The event is open to the press in coordination with the Media Relations Department: 02 644 3410.
The Rescue Story
Feodor Mikhailichenko was born in the city of Rostov-on-Don, Russia in 1927. When the Germans captured Rostov in 1942, the school where Feodor studied was evacuated and the students removed to the rear. Feodor was ill at the time and remained behind with his parents. Neighbors informed on the family and Feodor was taken as a forced laborer to Germany. In 1942, the 16-year-old boy was arrested by the Gestapo in Dortmund, accused of theft, and sent to the Buchenwald concentration camp.

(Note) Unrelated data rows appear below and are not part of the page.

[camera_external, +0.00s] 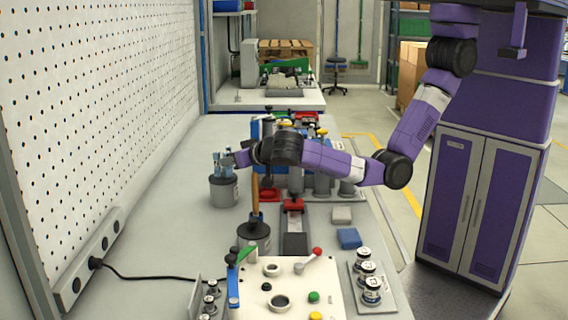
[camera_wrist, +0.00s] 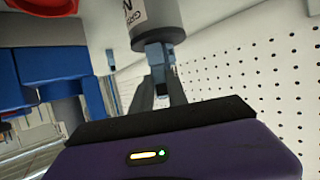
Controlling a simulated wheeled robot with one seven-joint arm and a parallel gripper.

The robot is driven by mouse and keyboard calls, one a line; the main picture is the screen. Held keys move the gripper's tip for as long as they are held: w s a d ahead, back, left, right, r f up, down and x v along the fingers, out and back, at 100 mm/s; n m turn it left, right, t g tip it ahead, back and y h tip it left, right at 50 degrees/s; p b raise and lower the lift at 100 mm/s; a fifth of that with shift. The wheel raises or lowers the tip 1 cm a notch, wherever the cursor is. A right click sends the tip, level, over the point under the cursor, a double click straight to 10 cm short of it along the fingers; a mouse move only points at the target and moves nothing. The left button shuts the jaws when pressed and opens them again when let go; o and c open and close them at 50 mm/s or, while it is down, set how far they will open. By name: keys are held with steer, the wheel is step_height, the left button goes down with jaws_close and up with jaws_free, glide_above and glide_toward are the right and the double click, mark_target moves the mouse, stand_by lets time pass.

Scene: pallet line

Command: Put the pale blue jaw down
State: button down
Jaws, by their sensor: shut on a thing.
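My gripper (camera_external: 235,160) is at the left of the bench, at the end of the purple arm. In the wrist view its two dark fingers (camera_wrist: 162,88) are shut on the pale blue jaw (camera_wrist: 158,56). The jaw also shows in the external view (camera_external: 219,165), just above a dark grey pot (camera_external: 223,191). In the wrist view the jaw meets the end of the labelled grey pot (camera_wrist: 154,20). I cannot tell whether it is inside the rim or only touching it. The fingertips are partly hidden by the jaw.
A second dark pot (camera_external: 254,233) with a wooden handle stands nearer the camera. A pegboard wall (camera_external: 100,110) is close on the left. A white control panel (camera_external: 285,290), a blue block (camera_external: 349,238) and a tray of spools (camera_external: 385,298) are in front. Bench around the left pot is mostly clear.

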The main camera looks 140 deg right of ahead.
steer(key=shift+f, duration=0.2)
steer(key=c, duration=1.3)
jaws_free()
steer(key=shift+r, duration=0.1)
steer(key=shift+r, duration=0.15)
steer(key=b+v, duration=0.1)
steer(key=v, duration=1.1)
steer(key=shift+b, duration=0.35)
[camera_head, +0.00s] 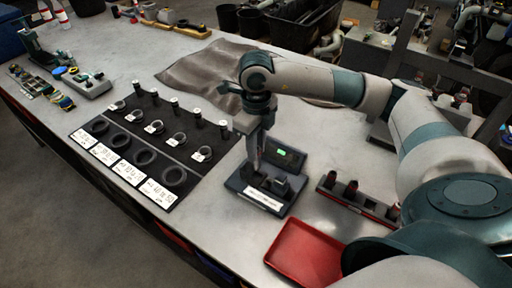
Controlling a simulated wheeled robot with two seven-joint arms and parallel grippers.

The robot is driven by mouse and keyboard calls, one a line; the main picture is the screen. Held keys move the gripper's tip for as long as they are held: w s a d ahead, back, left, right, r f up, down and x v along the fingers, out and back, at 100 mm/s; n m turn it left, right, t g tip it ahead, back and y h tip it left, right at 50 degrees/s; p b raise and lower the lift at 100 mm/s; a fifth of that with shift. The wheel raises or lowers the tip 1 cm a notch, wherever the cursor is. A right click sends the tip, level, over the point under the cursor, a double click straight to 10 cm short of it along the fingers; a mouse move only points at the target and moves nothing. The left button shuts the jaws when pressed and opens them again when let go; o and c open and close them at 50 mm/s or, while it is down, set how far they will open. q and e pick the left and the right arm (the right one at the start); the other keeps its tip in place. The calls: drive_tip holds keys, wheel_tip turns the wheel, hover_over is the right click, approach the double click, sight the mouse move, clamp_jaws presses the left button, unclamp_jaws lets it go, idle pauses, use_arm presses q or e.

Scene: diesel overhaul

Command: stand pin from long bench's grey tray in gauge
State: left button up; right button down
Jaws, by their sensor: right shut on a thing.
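The gauge (254,193) is a dark block with a small green-lit display (285,153) and a white label along its front edge. My right gripper (255,168) reaches down from above and is shut at the gauge's left back part, in front of the display's left side. The pin in its jaws is too small and too covered by the fingers to make out, and I cannot tell whether it touches the gauge. I cannot make out a grey tray. My left gripper is not in view.
A red tray (303,254) lies in front, and a red-and-black rack (358,201) with several dark pieces stands right of the gauge. A black mat (178,147) with rings, small cylinders and label cards lies left. A grey cloth (205,68) lies behind; bare bench separates them.

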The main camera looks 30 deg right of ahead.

Israel Meir Lau was born in 1937 in Piotrków, Poland. In October 1942, his father Moshe Chaim Lau, Rabbi of the city, and his 13-year-old brother Shmuel, and the majority of the Jews of their town, were deported to the Treblinka extermination camp, where they were murdered. Five-year-old Israel Meir (“Lolek”), his mother Chaya, and his brother Naftali, managed to escape the deportation. In November 1944, fearing Lolek would share her own fate during a selection, Rabbi Lau’s mother asked Naftali to protect and care for his younger brother. Lau’s mother was sent to her death in the Ravensbrück camp, but Naftali, together with the young Lolek, was deported to the Czenstochowa forced labor camp and in 1945 to Buchenwald.
Upon arriving at Buchenwald, the brothers were separated and Lolek was sent to Block 8, a special barrack for children. Feodor, who was also incarcerated in Block 8, became Lolek’s protector: stealing potatoes to cook for him, knitting earmuffs to protect him from the biting cold, and serving as a surrogate father to the young boy. When American soldiers arrived to liberate the camp on April 11, 1945, Feodor kept Lolek by his side, protecting him from gunfire.
When Buchenwald was liberated, eight-year-old Lau was one of the youngest surviving prisoners. Following liberation, Lau, together with his brother Naftali, emigrated to Eretz Israel on a ship of orphaned refugee children. Despite earlier attempts to find Feodor Mikhailichenko, he was only identified 63 years after the war, when in the course of doing research on Buchenwald, Kenneth Waltzer, an American researcher from Michigan State University, managed to identify Rabbi Lau's rescuer as Feodor Mikhailchenko.